(What is needed): Please report every line from the material that contains the word "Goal".

*-*-*

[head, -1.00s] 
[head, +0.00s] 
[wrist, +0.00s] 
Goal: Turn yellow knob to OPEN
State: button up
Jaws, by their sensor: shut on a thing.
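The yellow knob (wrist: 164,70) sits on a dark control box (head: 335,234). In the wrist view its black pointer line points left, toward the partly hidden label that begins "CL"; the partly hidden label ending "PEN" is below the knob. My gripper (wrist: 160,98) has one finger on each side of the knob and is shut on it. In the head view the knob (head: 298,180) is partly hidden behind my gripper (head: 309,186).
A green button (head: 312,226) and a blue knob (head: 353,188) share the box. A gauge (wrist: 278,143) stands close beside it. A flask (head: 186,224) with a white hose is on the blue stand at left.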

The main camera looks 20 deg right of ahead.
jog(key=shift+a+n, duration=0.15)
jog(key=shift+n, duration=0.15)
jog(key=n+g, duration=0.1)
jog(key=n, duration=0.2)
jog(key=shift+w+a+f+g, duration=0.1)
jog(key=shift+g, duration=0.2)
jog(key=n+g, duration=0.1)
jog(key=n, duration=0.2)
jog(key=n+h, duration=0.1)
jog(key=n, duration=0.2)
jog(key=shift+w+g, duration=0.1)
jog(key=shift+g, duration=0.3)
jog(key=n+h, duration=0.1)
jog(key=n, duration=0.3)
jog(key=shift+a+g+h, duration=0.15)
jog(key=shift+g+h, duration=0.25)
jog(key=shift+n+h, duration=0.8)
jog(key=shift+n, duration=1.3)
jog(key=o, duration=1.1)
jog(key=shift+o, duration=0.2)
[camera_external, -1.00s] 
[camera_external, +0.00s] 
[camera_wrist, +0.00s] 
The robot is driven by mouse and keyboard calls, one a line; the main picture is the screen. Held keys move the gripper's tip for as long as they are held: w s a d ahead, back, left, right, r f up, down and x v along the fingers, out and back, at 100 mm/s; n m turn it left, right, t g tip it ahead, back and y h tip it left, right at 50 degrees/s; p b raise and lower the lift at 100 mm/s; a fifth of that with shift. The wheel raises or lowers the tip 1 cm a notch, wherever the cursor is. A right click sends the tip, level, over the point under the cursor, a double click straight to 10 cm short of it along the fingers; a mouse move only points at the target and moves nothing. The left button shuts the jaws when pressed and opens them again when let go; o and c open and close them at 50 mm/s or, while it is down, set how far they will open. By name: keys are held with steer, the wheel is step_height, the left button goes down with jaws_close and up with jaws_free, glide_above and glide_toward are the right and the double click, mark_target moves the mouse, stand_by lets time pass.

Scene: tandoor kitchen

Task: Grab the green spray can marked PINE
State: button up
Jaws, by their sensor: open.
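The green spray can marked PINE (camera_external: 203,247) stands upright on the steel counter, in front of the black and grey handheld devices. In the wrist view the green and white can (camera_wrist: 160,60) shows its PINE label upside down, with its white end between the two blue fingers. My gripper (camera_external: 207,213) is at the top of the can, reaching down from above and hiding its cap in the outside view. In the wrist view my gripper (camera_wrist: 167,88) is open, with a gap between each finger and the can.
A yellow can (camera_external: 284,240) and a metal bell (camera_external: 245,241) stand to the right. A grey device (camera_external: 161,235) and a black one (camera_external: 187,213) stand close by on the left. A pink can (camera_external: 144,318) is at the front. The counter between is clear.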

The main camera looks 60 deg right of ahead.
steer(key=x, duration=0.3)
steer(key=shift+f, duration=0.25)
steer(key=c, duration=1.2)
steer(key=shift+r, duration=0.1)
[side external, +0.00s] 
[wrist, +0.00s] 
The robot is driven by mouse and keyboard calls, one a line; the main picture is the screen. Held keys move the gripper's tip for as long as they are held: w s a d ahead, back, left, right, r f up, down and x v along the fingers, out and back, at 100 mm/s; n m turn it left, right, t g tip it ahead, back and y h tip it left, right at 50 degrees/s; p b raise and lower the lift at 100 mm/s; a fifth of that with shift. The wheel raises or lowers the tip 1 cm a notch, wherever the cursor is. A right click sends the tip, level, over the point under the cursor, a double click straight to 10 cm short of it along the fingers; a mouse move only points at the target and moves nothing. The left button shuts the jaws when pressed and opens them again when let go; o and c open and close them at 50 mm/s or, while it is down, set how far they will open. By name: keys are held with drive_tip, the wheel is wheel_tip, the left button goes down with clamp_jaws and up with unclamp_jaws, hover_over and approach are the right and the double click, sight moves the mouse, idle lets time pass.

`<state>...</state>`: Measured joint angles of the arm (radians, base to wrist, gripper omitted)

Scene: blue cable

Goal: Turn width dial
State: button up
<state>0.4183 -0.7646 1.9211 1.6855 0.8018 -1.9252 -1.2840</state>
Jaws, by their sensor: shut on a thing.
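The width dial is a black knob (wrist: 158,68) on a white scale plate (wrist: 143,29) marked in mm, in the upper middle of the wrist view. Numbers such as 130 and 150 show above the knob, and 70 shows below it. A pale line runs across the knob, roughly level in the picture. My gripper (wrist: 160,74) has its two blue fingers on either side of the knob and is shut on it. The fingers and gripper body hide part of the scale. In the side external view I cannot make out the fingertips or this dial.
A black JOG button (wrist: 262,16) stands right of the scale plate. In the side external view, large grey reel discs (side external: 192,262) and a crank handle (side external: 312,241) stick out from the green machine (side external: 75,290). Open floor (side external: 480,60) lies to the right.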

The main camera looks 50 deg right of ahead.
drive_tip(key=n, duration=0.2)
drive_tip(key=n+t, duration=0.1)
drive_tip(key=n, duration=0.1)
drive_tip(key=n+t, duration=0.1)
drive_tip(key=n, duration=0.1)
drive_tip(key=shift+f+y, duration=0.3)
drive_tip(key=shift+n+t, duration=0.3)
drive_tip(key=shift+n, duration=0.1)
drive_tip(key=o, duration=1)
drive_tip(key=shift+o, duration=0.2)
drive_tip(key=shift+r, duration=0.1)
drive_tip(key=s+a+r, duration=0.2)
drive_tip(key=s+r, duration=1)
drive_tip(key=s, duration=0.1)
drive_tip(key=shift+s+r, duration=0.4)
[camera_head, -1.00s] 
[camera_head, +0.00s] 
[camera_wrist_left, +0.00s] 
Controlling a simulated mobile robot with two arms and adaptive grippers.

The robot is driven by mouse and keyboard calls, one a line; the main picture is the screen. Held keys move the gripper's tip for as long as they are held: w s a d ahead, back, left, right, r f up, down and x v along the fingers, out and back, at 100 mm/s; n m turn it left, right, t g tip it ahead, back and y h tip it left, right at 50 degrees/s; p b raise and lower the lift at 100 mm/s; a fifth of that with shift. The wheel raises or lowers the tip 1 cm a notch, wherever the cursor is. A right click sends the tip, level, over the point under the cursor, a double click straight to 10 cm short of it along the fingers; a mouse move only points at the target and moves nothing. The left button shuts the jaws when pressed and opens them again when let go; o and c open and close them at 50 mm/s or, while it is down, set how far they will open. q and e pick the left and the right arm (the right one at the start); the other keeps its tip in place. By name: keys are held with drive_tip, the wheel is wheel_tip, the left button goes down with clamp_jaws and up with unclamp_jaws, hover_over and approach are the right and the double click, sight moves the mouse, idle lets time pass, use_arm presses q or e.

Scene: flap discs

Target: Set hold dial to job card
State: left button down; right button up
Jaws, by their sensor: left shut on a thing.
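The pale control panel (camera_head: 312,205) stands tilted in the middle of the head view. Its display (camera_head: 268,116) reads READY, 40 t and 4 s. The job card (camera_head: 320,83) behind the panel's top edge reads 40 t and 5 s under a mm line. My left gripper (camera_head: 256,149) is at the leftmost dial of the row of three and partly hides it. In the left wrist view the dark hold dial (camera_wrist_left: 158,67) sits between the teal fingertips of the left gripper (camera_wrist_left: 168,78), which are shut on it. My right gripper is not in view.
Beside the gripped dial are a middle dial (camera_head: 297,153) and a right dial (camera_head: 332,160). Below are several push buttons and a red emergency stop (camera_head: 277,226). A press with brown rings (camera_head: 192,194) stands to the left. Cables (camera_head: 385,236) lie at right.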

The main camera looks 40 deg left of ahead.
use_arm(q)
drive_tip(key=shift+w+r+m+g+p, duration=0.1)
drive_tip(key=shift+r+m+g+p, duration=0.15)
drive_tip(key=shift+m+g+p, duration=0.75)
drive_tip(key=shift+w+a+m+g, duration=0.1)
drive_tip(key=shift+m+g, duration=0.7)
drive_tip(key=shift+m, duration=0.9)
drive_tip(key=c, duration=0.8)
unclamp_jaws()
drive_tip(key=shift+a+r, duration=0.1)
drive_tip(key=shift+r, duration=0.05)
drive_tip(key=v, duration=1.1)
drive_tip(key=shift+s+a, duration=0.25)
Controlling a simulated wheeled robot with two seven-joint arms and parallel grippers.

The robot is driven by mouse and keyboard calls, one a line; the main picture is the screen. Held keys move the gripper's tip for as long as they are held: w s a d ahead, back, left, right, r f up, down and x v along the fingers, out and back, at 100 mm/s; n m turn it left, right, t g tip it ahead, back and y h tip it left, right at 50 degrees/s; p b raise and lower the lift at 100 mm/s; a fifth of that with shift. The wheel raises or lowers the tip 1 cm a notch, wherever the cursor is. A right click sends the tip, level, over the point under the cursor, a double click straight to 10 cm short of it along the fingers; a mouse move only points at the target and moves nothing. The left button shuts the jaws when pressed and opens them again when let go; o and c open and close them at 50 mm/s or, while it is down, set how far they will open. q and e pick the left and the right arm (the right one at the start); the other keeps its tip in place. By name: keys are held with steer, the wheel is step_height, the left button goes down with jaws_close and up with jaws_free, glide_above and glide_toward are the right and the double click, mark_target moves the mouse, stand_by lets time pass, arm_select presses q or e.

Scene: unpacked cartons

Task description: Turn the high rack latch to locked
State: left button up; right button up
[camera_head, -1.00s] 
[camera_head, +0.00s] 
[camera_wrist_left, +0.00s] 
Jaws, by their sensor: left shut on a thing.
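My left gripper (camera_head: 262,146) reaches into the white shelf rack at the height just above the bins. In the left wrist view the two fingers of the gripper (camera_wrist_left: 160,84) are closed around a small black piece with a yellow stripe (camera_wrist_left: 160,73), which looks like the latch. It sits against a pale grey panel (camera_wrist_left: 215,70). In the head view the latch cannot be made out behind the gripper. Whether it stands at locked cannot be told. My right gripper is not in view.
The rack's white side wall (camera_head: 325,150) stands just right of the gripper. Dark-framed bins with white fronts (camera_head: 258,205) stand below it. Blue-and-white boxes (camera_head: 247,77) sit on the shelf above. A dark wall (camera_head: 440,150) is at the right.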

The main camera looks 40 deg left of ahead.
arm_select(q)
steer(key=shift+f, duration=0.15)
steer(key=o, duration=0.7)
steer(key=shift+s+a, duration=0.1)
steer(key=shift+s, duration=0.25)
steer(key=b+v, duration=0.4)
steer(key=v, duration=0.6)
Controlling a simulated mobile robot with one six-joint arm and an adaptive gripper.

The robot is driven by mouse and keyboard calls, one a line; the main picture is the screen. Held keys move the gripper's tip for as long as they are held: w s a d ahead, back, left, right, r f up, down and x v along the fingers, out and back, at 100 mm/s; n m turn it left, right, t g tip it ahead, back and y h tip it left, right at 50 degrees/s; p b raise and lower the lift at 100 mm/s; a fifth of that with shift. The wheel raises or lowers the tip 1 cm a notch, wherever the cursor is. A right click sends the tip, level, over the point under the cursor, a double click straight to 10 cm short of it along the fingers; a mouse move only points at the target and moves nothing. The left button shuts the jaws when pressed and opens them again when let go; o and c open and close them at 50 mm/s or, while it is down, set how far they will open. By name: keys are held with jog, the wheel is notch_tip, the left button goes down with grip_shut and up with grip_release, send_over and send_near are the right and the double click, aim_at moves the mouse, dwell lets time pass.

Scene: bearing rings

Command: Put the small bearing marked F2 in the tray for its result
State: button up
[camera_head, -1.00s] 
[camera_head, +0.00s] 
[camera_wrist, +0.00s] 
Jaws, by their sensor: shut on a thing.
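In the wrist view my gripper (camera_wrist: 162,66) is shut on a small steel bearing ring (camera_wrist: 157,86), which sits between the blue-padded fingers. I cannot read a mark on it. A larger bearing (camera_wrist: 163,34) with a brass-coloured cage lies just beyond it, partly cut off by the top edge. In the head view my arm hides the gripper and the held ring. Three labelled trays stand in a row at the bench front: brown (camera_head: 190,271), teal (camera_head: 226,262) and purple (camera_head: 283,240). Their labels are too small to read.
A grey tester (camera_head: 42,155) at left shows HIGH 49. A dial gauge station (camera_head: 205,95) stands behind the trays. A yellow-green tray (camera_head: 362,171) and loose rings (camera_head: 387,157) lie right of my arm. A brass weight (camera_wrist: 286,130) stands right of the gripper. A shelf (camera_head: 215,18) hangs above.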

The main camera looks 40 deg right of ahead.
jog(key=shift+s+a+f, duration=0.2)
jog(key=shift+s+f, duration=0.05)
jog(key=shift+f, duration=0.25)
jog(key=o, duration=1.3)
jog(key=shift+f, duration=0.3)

*-*-*

(Response below):
Goal: Turn yellow knob to OPEN
Goal: Turn width dial

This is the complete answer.